:: INPUT DATA ::

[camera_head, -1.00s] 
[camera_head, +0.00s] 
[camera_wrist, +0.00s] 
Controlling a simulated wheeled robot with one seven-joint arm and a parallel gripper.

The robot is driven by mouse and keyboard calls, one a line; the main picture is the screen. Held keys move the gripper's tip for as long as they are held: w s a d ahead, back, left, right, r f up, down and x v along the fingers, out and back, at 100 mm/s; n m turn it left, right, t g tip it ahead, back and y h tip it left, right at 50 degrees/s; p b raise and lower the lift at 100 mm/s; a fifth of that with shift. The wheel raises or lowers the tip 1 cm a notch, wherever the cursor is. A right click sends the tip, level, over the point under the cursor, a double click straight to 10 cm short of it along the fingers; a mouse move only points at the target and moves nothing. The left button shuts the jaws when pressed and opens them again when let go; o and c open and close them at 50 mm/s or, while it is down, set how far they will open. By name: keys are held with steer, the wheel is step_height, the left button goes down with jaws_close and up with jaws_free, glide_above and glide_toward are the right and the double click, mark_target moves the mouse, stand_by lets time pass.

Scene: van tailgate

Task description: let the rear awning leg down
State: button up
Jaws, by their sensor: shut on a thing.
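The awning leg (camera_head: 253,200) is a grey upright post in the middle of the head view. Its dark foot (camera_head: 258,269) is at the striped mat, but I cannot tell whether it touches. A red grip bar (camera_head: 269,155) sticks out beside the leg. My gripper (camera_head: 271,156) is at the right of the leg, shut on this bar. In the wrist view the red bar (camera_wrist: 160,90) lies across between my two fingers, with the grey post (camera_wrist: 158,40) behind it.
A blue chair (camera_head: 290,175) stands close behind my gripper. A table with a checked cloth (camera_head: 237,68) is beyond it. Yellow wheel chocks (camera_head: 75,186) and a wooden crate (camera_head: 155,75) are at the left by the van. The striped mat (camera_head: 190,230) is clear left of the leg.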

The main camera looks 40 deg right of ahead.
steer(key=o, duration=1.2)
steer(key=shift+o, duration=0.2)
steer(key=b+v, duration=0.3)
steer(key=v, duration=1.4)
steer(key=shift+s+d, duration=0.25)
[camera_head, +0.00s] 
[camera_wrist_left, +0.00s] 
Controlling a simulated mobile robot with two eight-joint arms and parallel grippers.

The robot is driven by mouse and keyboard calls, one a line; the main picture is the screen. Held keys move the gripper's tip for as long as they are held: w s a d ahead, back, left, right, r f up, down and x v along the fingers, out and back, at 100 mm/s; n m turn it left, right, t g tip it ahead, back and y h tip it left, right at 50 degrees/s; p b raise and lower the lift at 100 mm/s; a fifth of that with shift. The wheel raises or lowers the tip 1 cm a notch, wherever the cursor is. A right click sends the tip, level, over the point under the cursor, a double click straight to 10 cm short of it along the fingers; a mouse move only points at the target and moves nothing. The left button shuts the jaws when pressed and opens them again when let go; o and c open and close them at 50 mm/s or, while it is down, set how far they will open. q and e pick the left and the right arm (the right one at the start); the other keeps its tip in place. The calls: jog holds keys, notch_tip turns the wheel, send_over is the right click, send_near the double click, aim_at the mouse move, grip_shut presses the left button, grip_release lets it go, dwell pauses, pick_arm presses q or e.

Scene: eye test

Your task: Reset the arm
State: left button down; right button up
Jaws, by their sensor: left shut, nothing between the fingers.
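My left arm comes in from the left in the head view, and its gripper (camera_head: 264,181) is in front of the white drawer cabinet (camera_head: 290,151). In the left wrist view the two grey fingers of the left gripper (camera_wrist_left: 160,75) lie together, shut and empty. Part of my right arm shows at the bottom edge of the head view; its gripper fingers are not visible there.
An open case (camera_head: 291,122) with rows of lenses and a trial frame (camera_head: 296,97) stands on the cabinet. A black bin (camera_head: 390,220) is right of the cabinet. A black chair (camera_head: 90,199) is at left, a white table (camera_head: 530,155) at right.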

:::
:: INPUT DATA ::

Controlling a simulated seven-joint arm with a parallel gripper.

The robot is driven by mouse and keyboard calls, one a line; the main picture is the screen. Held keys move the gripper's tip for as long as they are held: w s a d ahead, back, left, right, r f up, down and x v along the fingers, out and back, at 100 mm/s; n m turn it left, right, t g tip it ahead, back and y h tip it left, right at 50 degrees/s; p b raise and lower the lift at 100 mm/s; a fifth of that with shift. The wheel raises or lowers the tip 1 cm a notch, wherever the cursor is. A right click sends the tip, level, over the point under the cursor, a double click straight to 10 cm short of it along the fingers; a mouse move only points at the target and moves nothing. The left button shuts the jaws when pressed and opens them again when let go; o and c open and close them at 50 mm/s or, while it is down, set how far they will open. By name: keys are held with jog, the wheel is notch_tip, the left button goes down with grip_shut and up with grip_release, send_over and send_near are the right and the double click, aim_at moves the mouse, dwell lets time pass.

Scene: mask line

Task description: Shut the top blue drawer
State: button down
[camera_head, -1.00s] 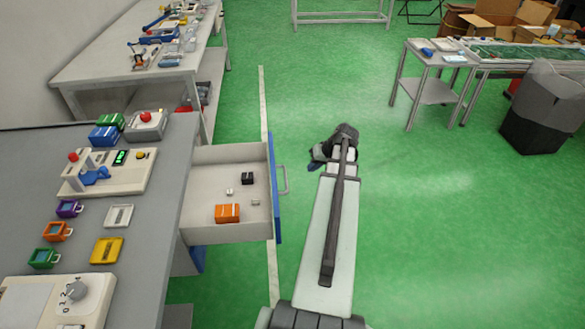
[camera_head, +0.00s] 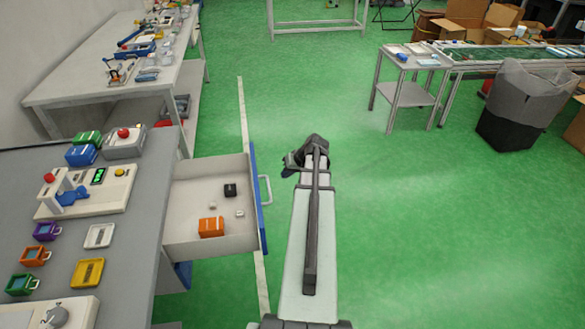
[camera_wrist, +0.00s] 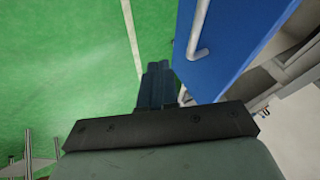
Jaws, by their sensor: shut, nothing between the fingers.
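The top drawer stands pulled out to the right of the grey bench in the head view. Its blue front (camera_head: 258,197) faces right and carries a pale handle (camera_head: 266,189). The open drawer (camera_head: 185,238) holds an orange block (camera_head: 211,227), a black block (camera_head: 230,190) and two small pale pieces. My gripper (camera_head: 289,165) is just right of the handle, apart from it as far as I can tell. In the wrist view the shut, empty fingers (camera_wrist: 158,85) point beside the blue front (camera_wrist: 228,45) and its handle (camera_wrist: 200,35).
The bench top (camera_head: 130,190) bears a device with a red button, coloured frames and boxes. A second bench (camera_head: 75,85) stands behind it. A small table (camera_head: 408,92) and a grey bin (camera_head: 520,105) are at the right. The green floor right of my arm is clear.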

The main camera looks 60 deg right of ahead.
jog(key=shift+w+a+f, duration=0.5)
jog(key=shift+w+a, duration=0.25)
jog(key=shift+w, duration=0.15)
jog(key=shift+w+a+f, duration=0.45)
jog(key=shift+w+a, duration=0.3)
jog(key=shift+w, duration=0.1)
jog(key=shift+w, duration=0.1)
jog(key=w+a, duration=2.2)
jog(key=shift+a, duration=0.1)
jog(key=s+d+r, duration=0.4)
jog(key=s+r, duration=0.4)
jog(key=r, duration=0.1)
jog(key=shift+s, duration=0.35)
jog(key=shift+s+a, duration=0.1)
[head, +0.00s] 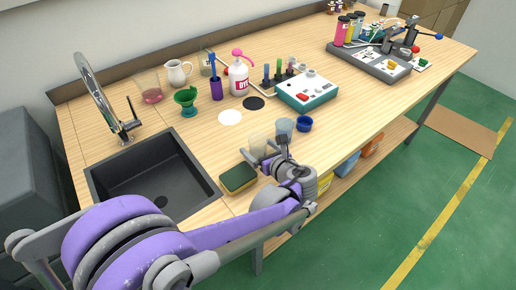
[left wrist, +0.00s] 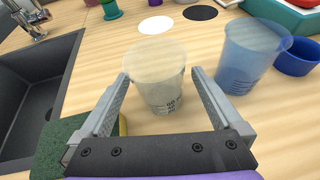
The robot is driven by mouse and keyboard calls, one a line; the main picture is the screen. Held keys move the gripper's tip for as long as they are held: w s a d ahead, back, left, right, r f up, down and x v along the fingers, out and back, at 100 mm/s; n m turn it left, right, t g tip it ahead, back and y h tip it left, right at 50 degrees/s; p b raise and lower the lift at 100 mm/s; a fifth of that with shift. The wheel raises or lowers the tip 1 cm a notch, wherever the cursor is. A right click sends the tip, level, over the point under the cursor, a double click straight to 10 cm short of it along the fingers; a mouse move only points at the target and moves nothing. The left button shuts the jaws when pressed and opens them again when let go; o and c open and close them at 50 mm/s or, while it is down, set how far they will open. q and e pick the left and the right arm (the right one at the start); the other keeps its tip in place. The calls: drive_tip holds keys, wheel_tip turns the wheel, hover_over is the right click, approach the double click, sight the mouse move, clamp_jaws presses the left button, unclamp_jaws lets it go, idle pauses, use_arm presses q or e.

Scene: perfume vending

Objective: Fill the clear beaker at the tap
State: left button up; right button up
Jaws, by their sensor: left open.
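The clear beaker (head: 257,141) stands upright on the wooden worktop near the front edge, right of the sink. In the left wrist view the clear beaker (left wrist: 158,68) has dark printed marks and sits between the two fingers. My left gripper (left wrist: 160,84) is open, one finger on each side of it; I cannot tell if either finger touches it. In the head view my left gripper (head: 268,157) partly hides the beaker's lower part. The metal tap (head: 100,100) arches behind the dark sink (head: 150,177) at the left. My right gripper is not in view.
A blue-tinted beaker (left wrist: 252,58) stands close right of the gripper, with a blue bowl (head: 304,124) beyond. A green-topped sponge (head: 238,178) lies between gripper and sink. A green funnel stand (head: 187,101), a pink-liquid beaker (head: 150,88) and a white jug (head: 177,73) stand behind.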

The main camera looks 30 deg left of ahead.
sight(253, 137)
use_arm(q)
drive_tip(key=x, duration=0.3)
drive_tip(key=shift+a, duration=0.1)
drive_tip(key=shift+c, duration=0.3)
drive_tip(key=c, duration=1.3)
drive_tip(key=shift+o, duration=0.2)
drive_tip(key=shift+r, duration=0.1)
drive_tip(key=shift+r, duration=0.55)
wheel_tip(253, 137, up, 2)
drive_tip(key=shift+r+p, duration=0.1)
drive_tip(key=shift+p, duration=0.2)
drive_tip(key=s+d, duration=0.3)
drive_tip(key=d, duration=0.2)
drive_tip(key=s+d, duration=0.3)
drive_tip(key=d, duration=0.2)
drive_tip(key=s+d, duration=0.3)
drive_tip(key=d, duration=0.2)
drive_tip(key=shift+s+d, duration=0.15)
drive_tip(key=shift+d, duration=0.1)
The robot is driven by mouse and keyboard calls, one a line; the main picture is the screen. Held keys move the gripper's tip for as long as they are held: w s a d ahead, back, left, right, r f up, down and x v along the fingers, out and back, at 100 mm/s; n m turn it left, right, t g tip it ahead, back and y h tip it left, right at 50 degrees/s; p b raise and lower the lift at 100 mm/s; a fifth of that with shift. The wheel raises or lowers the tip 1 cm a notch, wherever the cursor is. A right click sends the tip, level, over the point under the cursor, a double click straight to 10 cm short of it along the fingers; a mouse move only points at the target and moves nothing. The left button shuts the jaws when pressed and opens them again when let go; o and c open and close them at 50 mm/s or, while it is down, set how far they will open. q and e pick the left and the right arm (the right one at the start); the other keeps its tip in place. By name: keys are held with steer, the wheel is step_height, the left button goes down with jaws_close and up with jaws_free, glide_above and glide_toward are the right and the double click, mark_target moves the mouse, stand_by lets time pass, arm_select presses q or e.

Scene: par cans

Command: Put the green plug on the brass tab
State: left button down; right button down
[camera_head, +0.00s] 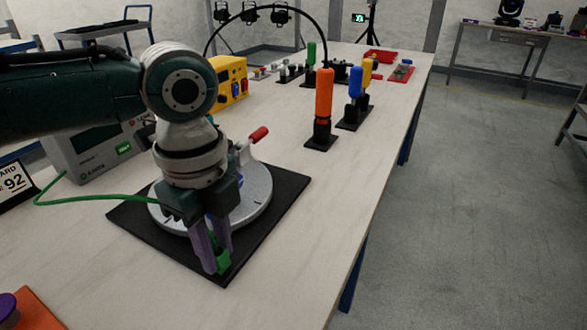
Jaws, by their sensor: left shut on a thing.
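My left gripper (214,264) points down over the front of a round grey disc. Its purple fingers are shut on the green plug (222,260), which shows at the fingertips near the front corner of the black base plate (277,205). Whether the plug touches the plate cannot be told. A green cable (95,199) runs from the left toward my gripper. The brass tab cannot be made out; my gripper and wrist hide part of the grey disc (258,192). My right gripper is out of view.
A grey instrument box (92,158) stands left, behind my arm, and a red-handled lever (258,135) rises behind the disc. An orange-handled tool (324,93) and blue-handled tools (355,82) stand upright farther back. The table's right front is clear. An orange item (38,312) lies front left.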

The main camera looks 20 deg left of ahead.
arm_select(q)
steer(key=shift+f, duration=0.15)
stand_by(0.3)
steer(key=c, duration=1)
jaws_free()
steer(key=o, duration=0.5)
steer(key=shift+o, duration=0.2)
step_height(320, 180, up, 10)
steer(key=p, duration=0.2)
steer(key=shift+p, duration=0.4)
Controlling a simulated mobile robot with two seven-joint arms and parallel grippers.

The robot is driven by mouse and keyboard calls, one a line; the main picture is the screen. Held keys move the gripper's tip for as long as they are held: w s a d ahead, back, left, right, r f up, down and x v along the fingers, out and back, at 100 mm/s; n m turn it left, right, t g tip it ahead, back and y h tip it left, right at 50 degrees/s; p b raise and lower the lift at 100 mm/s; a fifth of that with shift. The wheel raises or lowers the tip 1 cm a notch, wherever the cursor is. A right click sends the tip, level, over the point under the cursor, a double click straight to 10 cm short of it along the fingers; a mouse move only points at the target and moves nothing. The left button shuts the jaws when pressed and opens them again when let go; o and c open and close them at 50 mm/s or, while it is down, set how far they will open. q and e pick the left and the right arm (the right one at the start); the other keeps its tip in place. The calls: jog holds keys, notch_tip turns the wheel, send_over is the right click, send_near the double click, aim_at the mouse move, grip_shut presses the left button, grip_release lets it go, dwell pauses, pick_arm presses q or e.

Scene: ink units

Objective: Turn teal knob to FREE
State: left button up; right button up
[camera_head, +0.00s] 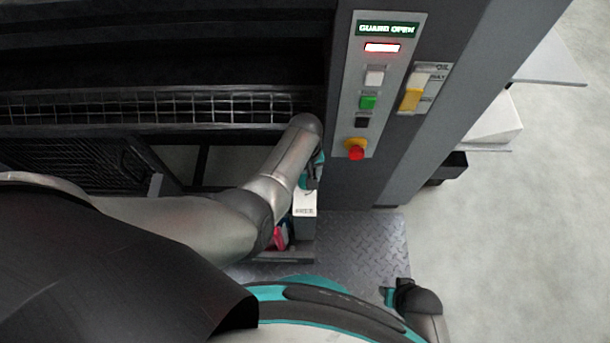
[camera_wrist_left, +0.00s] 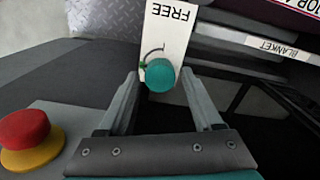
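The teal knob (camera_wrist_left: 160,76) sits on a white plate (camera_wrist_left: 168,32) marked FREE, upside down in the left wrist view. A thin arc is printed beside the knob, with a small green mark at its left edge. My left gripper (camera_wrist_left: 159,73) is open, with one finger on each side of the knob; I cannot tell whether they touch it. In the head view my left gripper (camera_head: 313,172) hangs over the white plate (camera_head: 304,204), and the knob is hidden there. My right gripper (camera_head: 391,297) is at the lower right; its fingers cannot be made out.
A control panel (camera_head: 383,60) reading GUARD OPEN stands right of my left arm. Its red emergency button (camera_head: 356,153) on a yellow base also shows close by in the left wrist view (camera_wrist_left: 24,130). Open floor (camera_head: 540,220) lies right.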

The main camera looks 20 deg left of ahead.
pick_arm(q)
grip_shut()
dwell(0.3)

:::
:: INPUT DATA ::

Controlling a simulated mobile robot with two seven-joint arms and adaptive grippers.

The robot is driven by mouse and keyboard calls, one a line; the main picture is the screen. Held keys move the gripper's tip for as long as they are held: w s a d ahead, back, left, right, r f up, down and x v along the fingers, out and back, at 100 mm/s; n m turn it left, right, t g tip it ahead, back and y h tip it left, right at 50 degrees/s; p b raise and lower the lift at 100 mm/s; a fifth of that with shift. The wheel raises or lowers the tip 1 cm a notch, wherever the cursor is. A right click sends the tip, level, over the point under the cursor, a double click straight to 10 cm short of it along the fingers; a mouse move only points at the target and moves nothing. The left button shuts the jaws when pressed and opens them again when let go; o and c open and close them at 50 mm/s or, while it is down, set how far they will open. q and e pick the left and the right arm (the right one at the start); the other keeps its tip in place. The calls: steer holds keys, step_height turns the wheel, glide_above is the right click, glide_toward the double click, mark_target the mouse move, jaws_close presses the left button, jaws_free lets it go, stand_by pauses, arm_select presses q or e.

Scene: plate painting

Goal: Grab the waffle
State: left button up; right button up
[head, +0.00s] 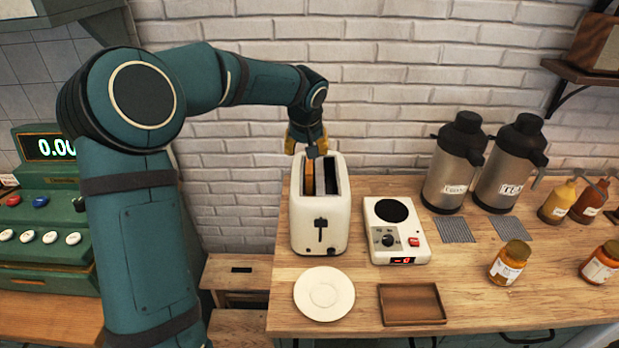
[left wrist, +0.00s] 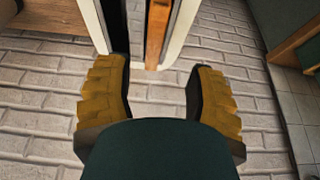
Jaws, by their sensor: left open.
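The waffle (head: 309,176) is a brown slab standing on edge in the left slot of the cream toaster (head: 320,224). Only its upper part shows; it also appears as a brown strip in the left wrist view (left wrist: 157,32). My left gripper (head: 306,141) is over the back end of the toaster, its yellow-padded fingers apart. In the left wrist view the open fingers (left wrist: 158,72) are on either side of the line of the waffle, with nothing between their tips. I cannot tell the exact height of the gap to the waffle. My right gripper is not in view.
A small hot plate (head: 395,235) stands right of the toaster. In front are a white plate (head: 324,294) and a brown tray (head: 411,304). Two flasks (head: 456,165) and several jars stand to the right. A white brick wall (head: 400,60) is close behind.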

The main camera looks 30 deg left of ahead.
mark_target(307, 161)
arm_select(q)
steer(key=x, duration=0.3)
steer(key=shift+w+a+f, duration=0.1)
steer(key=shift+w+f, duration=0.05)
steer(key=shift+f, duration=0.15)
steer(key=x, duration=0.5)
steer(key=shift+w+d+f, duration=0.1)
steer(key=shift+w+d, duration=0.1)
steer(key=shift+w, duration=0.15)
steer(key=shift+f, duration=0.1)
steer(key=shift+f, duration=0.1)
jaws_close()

:::

PROBLEM REQUIREMENTS>
Lines from the records above that hold "arms" are the ones to list.

TASK SOLUTION>
Controlling a simulated mobile robot with two eight-joint arms and parallel grippers.
Controlling a simulated mobile robot with two seven-joint arms and parallel grippers.
Controlling a simulated mobile robot with two seven-joint arms and adaptive grippers.

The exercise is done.